[Robot motion calls]
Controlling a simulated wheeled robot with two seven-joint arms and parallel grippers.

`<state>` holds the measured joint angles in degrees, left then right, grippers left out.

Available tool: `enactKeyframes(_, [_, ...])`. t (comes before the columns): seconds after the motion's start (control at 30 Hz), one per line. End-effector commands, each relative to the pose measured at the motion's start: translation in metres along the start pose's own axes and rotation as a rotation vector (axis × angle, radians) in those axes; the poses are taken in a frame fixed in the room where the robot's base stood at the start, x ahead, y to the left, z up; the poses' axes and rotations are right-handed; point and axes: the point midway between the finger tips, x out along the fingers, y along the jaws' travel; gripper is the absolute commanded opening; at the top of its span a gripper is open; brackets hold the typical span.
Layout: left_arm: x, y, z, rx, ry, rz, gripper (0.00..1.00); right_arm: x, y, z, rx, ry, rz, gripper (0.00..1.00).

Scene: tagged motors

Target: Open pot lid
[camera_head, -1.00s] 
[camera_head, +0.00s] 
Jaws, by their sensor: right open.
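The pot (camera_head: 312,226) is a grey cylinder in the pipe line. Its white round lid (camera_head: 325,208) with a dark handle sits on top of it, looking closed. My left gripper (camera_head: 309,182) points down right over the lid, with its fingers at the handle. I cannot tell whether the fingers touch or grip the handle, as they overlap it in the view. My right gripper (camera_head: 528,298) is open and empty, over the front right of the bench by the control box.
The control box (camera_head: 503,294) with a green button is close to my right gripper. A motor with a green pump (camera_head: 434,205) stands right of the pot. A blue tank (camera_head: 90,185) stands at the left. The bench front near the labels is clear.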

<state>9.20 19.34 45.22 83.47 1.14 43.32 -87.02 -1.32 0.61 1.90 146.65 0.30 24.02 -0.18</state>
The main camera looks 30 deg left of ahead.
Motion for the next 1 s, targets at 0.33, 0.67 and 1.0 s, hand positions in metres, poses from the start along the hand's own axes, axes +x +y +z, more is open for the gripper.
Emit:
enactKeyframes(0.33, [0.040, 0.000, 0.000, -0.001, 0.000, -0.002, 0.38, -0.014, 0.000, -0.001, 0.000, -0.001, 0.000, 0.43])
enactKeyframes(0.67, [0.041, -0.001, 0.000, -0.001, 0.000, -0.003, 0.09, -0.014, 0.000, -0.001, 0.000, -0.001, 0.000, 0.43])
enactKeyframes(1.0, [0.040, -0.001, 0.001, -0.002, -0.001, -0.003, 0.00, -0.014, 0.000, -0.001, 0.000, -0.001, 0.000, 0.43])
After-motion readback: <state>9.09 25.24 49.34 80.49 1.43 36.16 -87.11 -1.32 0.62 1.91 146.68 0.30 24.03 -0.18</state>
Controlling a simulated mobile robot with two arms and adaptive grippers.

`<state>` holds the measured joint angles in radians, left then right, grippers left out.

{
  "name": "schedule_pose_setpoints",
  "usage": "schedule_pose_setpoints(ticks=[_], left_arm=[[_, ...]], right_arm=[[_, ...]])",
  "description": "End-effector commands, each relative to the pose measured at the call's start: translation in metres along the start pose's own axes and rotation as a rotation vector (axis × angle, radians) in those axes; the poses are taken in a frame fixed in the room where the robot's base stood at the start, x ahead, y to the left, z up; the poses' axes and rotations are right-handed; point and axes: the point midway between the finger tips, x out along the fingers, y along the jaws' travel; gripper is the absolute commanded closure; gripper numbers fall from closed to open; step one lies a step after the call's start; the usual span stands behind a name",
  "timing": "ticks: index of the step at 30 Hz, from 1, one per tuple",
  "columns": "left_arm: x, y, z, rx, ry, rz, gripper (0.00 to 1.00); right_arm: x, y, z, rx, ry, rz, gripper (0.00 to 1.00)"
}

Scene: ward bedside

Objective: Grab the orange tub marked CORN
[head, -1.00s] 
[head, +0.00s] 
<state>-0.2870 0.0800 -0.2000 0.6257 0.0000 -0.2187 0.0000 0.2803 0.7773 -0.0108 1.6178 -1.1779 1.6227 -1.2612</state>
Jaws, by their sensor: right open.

Short exercise — All lines from the one that contains "(0.00 to 1.00);" through the end of the material are to be quoted exactly, with both ends included.

Answer in full —
  "columns": "left_arm: x, y, z, rx, ry, rz, gripper (0.00 to 1.00); right_arm: x, y, z, rx, ry, rz, gripper (0.00 to 1.00)"
}

Scene: ward bedside

Objective: Grab the orange tub marked CORN
[head, -1.00s] 
[head, +0.00s] 
<state>-0.2870 0.0800 -0.2000 0.6257 0.0000 -0.2187 0.0000 0.2803 0.7773 -0.0108 1.6178 -1.1779 1.6227 -1.2612</state>
Jaws, by their sensor: right open.

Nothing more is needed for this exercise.